Sliema, Malta
Greetings from Malta! Both of my blogs have been silent for the last couple of months, as I've been weighted down with tours to guide and books to promote. My new book about how to write great travel journals is now on sale. And over on my other blog, I've just posted some snarkage about my attempt to re-enter the blogosphere after so many weeks away.
I've got one more tour to guide this season, starting next week, but in spite of that, let's see if I can breathe some life into “WordSplash.”
People often ask me what sort of journal I use when traveling. It depends. I abandoned long ago those fancy, high-quality, leather-bound, blank books due to their cost, weight, and the fact that a travel journal tends to get beaten up after a few weeks in my backpack. That's not to say nobody should use such a journal. Some people are into the idea of a physically gratifying keepsake to contain their words. I always suggest: find the sort of notebook, and the sort of pen or pencil, that feels best to you. You'll feel more inspired to write that way.
The notebooks I write my travel diaries in have been getting smaller and cheaper over the years, to the extreme that recently, much of my journaling has taken place in those little pocket-sized spiral notebooks you can buy for less than a dollar and hold in your palm. Sure, I fill these notebooks quickly, but I can always carry one with me and scribble down random thoughts throughout my day.

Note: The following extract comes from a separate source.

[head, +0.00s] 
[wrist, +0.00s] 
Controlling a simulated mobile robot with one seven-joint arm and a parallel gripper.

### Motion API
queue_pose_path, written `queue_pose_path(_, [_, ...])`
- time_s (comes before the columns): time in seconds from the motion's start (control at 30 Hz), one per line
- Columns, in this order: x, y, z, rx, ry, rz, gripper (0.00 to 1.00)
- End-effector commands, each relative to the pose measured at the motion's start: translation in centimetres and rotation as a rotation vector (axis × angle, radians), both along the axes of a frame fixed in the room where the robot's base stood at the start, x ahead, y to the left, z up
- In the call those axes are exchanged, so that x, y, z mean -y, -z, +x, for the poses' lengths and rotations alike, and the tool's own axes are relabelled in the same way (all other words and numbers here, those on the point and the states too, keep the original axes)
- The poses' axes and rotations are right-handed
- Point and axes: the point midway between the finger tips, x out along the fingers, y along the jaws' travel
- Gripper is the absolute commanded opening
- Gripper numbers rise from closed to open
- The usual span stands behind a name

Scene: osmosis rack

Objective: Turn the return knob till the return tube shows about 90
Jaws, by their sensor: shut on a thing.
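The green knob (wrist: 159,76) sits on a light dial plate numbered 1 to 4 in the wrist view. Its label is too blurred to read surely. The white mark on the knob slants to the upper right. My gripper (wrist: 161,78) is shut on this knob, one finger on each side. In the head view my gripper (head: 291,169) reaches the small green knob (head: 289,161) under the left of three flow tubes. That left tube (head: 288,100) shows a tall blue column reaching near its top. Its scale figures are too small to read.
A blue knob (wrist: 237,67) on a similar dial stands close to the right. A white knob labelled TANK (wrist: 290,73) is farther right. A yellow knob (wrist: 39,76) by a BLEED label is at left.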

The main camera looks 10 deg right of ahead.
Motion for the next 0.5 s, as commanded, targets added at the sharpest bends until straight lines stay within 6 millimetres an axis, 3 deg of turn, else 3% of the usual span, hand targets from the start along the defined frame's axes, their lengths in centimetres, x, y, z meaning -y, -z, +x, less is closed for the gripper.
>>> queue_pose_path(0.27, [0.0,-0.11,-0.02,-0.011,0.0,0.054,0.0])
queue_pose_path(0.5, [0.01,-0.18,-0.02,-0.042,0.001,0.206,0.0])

But arriving last night in Sliema, a coastal town just north of Malta's capital, I decided I wanted a larger set of pages to write in on this trip. So I followed one of the tips from my book, Globejotting, and bought a slightly larger (yet still thin and lightweight) notebook at the shop next to my hotel.
Buying notebooks in foreign places can be a fun cultural esperience. Often, the thousands of minuscule differences about a place all glob together in our brain to create a sense of foreignness. And something as simple as buying a notebook in a foreign country can capture one of those tiny differences. Notebooks from other countries simply look different sometimes.
The downside to purchasing a notebook locally is, of course, the fact that when you first arrive, you have no journal to write in. You must traipse out quickly to find a journal before you can begin writing about your travels. But the uniqueness of a notebook purchased in another country can add hints of “I've been somewhere different” to your travel diary.
Case in point: My new Maltese journal. It cost me 37 euro-cents. It has 48 pages – perfect for documenting my six days here. And the unique part? At the bottom of the cover, there's a message to school kids urging them to say no to drugs and offering – in both English and Maltese – a hotline number they can call if they have personal problems.
Do I need a personal advice hotline while I'm here in Malta? Let's hope not. But the message in Maltese is there, serving a different purpose for my travel journal. Maltese looks unusual to me. It's a language related to Arabic, Hebrew, and Amharic, with generous pepperings of Italian. It's the only Semitic language written in the Latin alphabet.
My notebook is a notebook I would find nowhere else in the world, other than this tiny island nation. It splashes uniqueness across the cover of my Malta diary.




Very cool!
I like ephemera--metro tickets and the like--and writing in a locally-purchased journal is a great context for place-specific memories.